The verdict is in!
4 out of 5 Stars
The version I have:
Published by Penguin 2012.
Bought with help from RegionMidt.
The cover picture, is the version I have. Other versions are available. I haven’t seen them sold separately, but looking on the man’s website, at cover designs for the individual titles, I never want to. Truly dreadful.
March Violets is the first book of Philip Kerr’s Berlin Noir trilogy. As they are described in several places I can see as a ’trilogy,’ it would seem to suggest that the first three books – March Violets, The Pale Criminal and A German Requiem – were either intended to be the only three books about Bernie Gunther, but the series proved a success (I don’t know) and Kerr followed on. Or, that they are interlinked in some way, the stories similar, about the same characters, or a similar theme. As I’ve only read the first of the ‘trilogy’ I can say as yet. I have read one of the later Bernie Gunther thrillers, but that was most definitely not set in 1930’s (or ‘40s) Berlin.
Bernie Gunther, a 38-year-old ex-policeman, has become a Private Investigator and a new case begins with the investigation of the theft of a diamond necklace from the wealthy industrialist Herman Six’s daughter Grete’s house. Just ask Grete, you’d think. Problem is, both she and her husband appear to have been killed in the break in, and the house has been set on fire. Gunther must use all his resources and those of his informants, call in favours, and go in debt for new ones. He runs into those at the top of the Nazi heap – like Hermann Goering – and those trawling the bottom of the pecking order, such as the delightful ‘Red Dieter.’ A tortuous tale of deceit, corruption, anti-corruption, the Olympic Games (never thought you’d see the words ‘corruption’ and ‘the olympic Games ‘in the same sentence, eh?), mistaken identity, grisly murders, extortion, have I missed anything? Oh yeah, and a visit to Dachau concentration camp. And there’s an explanation of the title March Violets – what’s not to like?
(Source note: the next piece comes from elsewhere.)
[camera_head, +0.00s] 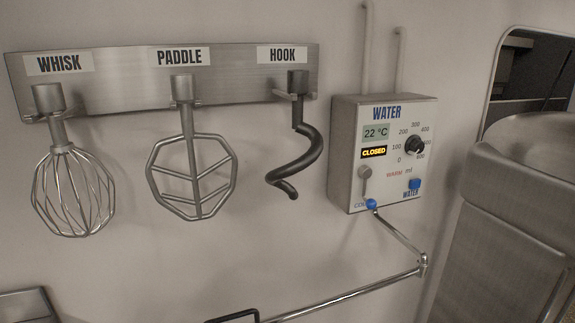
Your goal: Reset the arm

Nothing can compare with David Downing for ‘this sort of thing’ for me – books set in (Nazi) Germany just before, during and after the Second World War. The feeling that he has actually invented time-travel and actually HAS been back to the period he writes about. There’s no other explanation for writing that convincingly. However, to be fair, this is the first Bernie Gunther book of the series and only the second one I’ve read, so it’s early days yet, for both Bernie, Philip and me. And there’s actually more meat in the plot than a fair few of the Alan Fursts I’ve read. Gunther is an interesting character. Intuitive, clever and amusing. Perhaps written a bit too amusing on some occasions and he does seem to get away with saying inappropriately funny things to inappropriate people than perhaps would actually have happened. The wisecracks mostly work, never descend to Roger Moore James Bond banal quip-territory and as I know from having read a later novel, do wear off with time.
It all hangs together very well, is very carefully and logically – for the time, of course – plotted and is all in all, a thoroughly good and interesting read. Kerr has clearly gone after a kind of Humphrey Bogart type Sam Spade sort of wise-cracking gumshoe type thing. Set in Nazi Germany. And you know what? I think he may well have done it.